▶ _Your task_: Count how many lines have the word "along" in them. Reply with that number by itself.
# # # #
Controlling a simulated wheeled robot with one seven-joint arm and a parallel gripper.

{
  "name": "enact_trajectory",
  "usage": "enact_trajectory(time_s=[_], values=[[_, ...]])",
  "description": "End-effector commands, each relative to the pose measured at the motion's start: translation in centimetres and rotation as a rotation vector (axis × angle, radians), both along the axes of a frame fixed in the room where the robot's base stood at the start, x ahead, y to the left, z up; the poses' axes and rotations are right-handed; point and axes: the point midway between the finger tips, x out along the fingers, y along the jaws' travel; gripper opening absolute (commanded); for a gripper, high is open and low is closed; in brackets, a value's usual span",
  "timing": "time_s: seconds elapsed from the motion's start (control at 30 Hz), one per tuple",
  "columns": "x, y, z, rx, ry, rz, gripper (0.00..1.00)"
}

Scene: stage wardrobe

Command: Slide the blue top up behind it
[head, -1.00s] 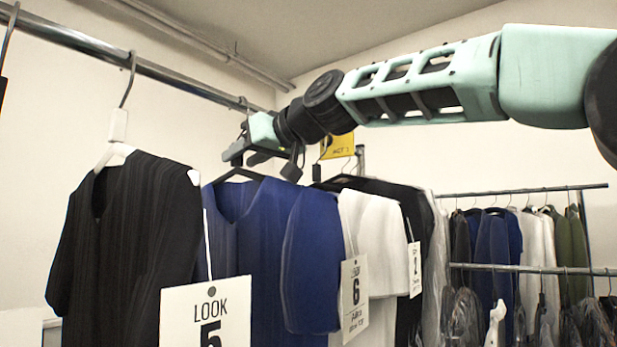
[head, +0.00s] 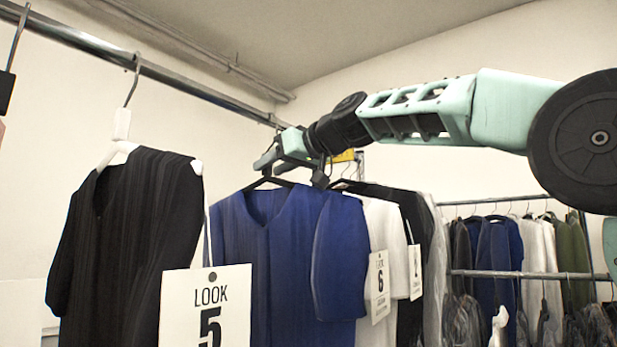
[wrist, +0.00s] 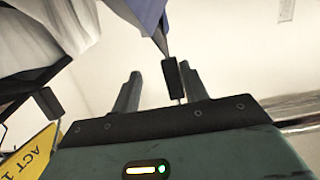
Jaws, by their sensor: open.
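The blue top (head: 270,240) hangs from a black hanger (head: 268,181) on the rail, behind the black top with the LOOK 5 card. A blue edge of it shows at the top of the wrist view (wrist: 147,13). My gripper (head: 268,158) is at rail height, just above this hanger. In the wrist view my gripper (wrist: 160,82) is open, its two fingers apart. A black hanger block (wrist: 171,78) on a thin wire stands between the fingers, closer to the right one. I cannot tell whether it touches a finger.
The black top (head: 125,225) hangs on a pale hanger at the left, with a gap before the blue top. A white top (head: 385,235) and dark garments hang close behind the blue one. A yellow ACT 1 sign (wrist: 35,152) is near my gripper. Another full rack (head: 520,274) stands back right.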

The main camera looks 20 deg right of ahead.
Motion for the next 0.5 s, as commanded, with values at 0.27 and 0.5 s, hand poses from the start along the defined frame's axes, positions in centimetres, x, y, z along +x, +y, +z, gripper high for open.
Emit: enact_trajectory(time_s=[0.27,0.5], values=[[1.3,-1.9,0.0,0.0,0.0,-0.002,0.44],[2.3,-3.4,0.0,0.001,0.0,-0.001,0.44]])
# # # #
▶ _Task response_: 2